▶ WRITTEN EXERCISE
In the material below, the lines containing the word "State" are required; copy each of them.

[Begin TASK MATERIAL]

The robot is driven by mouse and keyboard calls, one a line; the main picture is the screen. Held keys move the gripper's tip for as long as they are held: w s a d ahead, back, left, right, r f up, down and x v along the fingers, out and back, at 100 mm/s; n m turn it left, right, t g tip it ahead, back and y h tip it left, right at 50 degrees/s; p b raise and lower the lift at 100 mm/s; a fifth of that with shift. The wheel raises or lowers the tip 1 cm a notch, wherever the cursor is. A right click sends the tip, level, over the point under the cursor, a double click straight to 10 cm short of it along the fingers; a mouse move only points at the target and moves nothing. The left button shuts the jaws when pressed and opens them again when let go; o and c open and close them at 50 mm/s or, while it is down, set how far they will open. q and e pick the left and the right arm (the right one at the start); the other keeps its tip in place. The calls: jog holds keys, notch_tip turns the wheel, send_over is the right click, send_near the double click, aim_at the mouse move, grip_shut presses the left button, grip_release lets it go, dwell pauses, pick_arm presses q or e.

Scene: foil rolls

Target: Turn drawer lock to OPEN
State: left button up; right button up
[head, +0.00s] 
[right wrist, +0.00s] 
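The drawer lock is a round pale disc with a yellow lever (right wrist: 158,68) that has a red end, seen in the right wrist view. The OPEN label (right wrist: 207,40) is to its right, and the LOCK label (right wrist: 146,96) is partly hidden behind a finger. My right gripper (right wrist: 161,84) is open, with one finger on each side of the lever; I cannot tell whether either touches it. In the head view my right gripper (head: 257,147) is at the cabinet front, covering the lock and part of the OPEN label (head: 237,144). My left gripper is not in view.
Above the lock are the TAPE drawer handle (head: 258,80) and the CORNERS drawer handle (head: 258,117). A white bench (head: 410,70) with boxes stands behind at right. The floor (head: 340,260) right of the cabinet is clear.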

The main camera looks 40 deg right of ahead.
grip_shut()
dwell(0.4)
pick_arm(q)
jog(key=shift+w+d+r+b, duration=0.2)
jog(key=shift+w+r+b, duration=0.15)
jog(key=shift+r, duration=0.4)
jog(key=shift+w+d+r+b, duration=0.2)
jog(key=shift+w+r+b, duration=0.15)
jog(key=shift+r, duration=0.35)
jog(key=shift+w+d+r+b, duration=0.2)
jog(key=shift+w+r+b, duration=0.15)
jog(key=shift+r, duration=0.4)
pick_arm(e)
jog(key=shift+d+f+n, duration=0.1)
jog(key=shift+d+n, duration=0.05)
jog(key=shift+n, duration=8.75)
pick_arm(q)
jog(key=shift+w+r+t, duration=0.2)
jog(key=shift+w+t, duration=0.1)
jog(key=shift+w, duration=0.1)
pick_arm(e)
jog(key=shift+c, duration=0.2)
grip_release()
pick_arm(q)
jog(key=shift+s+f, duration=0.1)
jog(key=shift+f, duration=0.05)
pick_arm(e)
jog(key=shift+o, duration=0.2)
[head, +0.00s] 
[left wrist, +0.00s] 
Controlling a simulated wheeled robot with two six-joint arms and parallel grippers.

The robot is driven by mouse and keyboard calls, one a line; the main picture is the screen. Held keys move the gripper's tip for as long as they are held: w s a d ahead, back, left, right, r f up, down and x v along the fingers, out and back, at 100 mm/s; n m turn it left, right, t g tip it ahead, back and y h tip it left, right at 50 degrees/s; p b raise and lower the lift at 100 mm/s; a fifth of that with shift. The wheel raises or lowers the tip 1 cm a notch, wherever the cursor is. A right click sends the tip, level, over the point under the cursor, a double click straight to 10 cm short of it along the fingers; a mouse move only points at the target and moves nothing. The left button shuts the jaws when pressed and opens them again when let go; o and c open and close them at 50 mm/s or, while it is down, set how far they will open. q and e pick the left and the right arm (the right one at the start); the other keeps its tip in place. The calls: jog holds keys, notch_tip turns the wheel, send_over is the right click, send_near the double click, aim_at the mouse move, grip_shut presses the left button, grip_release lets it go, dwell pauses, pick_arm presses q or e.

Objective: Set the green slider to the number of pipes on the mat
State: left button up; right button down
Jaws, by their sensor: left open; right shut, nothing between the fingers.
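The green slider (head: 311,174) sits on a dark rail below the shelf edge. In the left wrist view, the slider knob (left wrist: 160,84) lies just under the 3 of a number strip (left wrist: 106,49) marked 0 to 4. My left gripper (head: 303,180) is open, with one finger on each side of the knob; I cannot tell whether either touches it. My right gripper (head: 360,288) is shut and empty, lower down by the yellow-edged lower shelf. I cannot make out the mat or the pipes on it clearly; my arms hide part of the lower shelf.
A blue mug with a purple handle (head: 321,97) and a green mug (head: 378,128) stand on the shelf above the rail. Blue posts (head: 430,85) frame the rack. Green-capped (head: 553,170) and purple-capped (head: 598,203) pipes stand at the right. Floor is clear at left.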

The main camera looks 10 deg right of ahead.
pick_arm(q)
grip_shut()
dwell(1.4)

[End TASK MATERIAL]

▶ SOLUTION
State: left button up; right button up
State: left button up; right button down

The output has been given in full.